İşte sizlere bir başka fotoğraf daha. Şimdi size soruyorum: Elimdeki şu fotoğrafın güvenlik arayışıyla ne ilgisi var? Bunun adı canlıya düşmanlık, hayata düşmanlık değil midir? Bu kürsüden açık açık ifade ediyorum: Gazze’de bir savaş yoktur. Gazze’de iki taraftan söz edilemez. Gazze’de bir yanda elinde en modern, en öldürücü silahlar olan düzenli ordu, diğer tarafta ise masum siviller, masum çocuklar vardır. Bu, terörle mücadele değildir. Bu, 7 Ekim olayı öne sürülerek yürütülen bir işgal, tehcir, sürgün, soykırım, daha doğrusu bir toplu kıyım politikasıdır. Bugün Gazze, Hamas bahanesiyle yok edilirken, eş zamanlı olarak Hamas’ın yönetimde olmadığı Batı Şeria da adım adım işgal edilmekte, infazlarla masum siviller katledilmektedir.
Üstelik İsrail, Gazze ve Batı Şeria ile sınırlı kalmıyor; Suriye’ye, İran’a, Yemen’e, Lübnan’a saldırılar düzenleyerek bölge barışını da tehdit ediyor. En son, arabulucu Katar’da ateşkes müzakereleri için toplantı yapan heyete İsrail saldırısı gerçekleşmiştir. Katar’a yönelik saldırı göstermiştir ki İsrail yönetimi tamamen kontrolü kaybetmiştir. Netanyahu’nun barış yapmaya da, rehineleri kurtarmaya da niyetinin olmadığı bir kez daha anlaşılmıştır. Sadece komşuları değil, Ortadoğu’daki tüm ülkeler İsrail hükümetinin pervasız tehditlerine muhatap oluyor.
Şunun da farkına varalım: İsrail’in artan saldırganlığı sebebiyle Avrupa başta olmak üzere, Batı’da İkinci Dünya Savaşı sonrası ortaya çıkan değerler de çok ağır yara almıştır. En temel insan hakları; ifade özgürlüğü, basın özgürlüğü, gösteri ve protesto özgürlüğü, kadın hakları, çocuk hakları, demokrasi, eşitlik, adalet gibi kavramlar rafa kaldırılmıştır. Gelinen noktada hepimiz şu gerçeği görmek zorundayız.

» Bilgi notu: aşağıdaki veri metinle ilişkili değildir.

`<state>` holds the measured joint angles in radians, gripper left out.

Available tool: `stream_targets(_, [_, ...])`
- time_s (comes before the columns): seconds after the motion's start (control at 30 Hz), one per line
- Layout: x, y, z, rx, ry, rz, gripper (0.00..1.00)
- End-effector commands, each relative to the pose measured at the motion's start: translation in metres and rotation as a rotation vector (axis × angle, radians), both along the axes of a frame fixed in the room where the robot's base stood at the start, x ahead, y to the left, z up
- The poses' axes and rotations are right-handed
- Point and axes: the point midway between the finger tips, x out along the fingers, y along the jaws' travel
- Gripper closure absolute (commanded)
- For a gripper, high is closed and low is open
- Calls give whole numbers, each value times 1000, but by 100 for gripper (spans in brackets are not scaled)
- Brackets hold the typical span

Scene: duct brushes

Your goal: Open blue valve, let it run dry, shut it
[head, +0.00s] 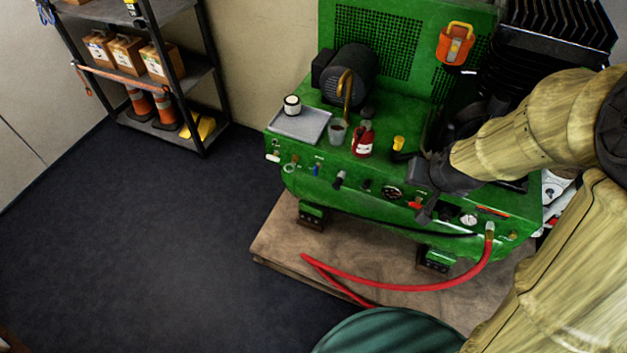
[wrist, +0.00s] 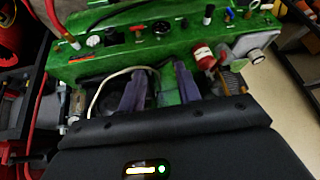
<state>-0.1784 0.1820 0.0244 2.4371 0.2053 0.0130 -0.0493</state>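The blue valve (head: 317,169) is a small blue handle on the left part of the green machine's (head: 300,195) front panel. It points roughly downward in the head view. In the wrist view, a small handle at upper right (wrist: 228,15) appears to be the same valve, but it is tiny there. My gripper (head: 424,190) is over the right half of the machine, well to the right of the blue valve and apart from it. In the wrist view, my gripper's two fingers (wrist: 160,92) are spread with nothing between them. Any liquid flow is too small to tell.
A red bottle (head: 362,140), a clear cup (head: 338,131) and a tray (head: 312,124) stand on the machine top. Gauges and other knobs line the panel. A red hose (head: 440,287) loops in front. The dark floor (head: 150,250) at left is clear.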

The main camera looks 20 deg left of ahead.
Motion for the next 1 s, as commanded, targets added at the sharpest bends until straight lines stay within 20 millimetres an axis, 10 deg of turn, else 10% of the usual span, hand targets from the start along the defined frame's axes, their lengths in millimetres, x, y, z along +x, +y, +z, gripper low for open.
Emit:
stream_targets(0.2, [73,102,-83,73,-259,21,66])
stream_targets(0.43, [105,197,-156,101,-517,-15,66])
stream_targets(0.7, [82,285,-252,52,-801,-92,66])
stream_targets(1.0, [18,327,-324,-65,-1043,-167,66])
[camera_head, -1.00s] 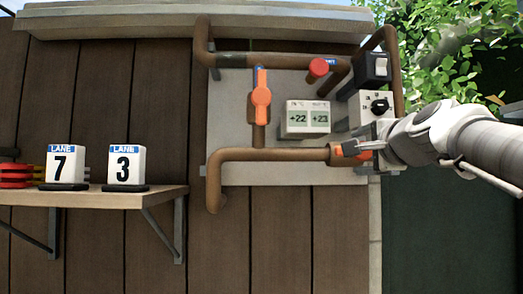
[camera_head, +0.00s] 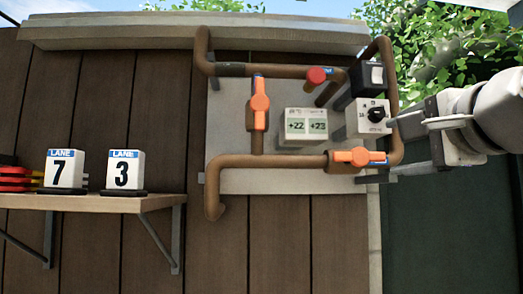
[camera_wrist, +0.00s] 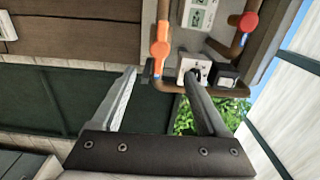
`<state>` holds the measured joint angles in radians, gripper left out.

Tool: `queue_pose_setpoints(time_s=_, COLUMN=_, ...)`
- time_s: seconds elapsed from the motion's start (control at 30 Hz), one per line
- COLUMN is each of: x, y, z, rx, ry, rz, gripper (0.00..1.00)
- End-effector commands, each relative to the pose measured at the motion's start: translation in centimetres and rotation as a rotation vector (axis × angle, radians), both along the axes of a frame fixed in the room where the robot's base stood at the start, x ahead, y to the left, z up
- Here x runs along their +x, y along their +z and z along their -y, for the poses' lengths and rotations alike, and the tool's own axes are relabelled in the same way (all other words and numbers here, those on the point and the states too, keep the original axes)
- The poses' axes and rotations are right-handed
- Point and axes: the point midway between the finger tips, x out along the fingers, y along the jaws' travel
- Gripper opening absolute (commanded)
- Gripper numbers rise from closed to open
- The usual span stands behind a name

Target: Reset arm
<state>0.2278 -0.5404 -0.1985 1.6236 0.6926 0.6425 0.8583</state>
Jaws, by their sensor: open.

Değerli dostlar, “vadedilmiş topraklar” saplantısıyla hareket eden İsrail yönetimi, yayılmacı bir politikayla bölge barışına ve insanlığın müşterek kazanımlarına kastetmektedir.

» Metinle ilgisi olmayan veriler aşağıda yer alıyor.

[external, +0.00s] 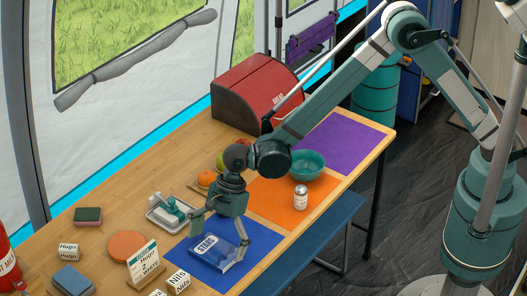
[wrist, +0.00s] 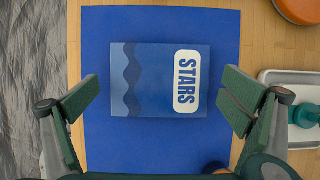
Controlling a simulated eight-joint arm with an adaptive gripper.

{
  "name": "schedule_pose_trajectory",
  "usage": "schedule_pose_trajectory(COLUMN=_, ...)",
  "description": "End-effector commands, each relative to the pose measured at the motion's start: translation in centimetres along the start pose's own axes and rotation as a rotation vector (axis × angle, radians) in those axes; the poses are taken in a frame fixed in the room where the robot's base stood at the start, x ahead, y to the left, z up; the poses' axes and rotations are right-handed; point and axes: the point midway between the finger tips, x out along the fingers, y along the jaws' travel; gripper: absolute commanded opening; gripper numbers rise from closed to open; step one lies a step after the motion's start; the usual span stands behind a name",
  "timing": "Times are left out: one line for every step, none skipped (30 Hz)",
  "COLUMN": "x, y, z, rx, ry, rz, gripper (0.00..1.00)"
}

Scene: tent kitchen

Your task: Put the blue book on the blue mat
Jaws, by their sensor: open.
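The blue book (external: 210,248), with a white label reading STARS, lies flat on the blue mat (external: 262,240). In the wrist view the book (wrist: 145,85) sits wholly within the upper middle of the mat (wrist: 110,148). My gripper (external: 222,233) is directly over the book, low above the mat. In the wrist view my gripper (wrist: 160,98) is open, with one finger on each side of the book and visible gaps between fingers and book. Part of the book is hidden by a finger in the external view.
A white tray (external: 157,222) with a teal-topped item stands left of the mat. An orange mat (external: 275,211) holds a shaker (external: 300,197) and a teal bowl (external: 307,163). An orange disc (external: 127,245) and a small calendar (external: 143,262) are to the left.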

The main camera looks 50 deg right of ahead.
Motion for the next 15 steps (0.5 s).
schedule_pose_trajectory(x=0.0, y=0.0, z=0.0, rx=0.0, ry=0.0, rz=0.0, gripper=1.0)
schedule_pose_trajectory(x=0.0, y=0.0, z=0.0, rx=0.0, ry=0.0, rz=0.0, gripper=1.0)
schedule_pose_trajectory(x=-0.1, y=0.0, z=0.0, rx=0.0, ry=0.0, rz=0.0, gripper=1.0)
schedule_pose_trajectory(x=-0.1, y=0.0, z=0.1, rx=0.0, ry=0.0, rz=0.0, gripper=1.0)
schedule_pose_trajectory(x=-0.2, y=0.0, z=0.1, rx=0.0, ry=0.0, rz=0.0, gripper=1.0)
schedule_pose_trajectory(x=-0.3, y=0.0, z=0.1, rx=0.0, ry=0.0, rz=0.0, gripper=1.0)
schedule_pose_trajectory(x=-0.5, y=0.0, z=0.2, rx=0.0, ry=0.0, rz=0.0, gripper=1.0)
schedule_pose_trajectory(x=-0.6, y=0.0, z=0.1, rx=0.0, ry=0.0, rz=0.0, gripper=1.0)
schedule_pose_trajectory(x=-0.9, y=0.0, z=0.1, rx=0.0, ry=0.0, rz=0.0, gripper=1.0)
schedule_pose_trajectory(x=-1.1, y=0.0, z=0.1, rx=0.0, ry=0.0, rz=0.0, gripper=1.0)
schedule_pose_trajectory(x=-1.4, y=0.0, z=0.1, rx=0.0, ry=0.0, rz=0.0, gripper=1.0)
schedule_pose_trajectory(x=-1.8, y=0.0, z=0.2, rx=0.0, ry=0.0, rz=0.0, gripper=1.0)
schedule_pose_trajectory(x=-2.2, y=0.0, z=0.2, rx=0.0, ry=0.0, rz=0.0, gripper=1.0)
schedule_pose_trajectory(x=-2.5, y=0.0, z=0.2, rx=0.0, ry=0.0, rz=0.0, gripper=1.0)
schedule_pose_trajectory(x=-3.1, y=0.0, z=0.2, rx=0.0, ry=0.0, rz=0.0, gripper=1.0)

Üç semavi dinin kutsal beldesi, insanlığın ortak mirası olan Kudüs-ü Şerif, bu radikalizmin doğrudan hedefidir. Vicdan sahibi Musevileri de rahatsız eden, onların da tasvip etmediği, dahası tüm dünyada antisemitizmi körükleyen bu cinnet hali artık daha fazla devam edemez. Gazze’de ateşkes bir an önce sağlanmalı, saldırılar durmalı, insani yardımların engelsiz girişine mutlaka izin verilmelidir. Soykırım kadrosunun uluslararası hukuka hesap vermesi temin edilmelidir. İnşallah bu mutlaka gerçekleşecektir. Gazze’de yaşanan barbarlığa karşı sesini yükseltmeyen, tavır almayan herkes, bu vahşetin sorumluluğuna ortaktır.
Buradan bütün devlet ve hükümet başkanlarına samimiyetle sesleniyorum: Gün bugündür. Gün, insanlık adına Filistinli mazlumların yanında dimdik durma günüdür. Halklarınız Gazze’deki barbarlığa tepki gösterirken, gelin sizler de adım adım cesaretinizi gösterin. Çocukların, çocukları büyüttüğü Gazze’ye karşı insanlık görevinizi yerine getirin. Bu vesileyle, dünyanın farklı ülkelerinde Gazzeli mazlumlara sahip çıkmak için meydanları dolduran, Gazzeli masumlara destek olmak için denizlere yelken açan; akademisyeniyle, sanatçısıyla, siyasetçisiyle, aktivistiyle, öğrencisiyle tüm Filistin savunucularına en kalbi selamlarımı yolluyorum.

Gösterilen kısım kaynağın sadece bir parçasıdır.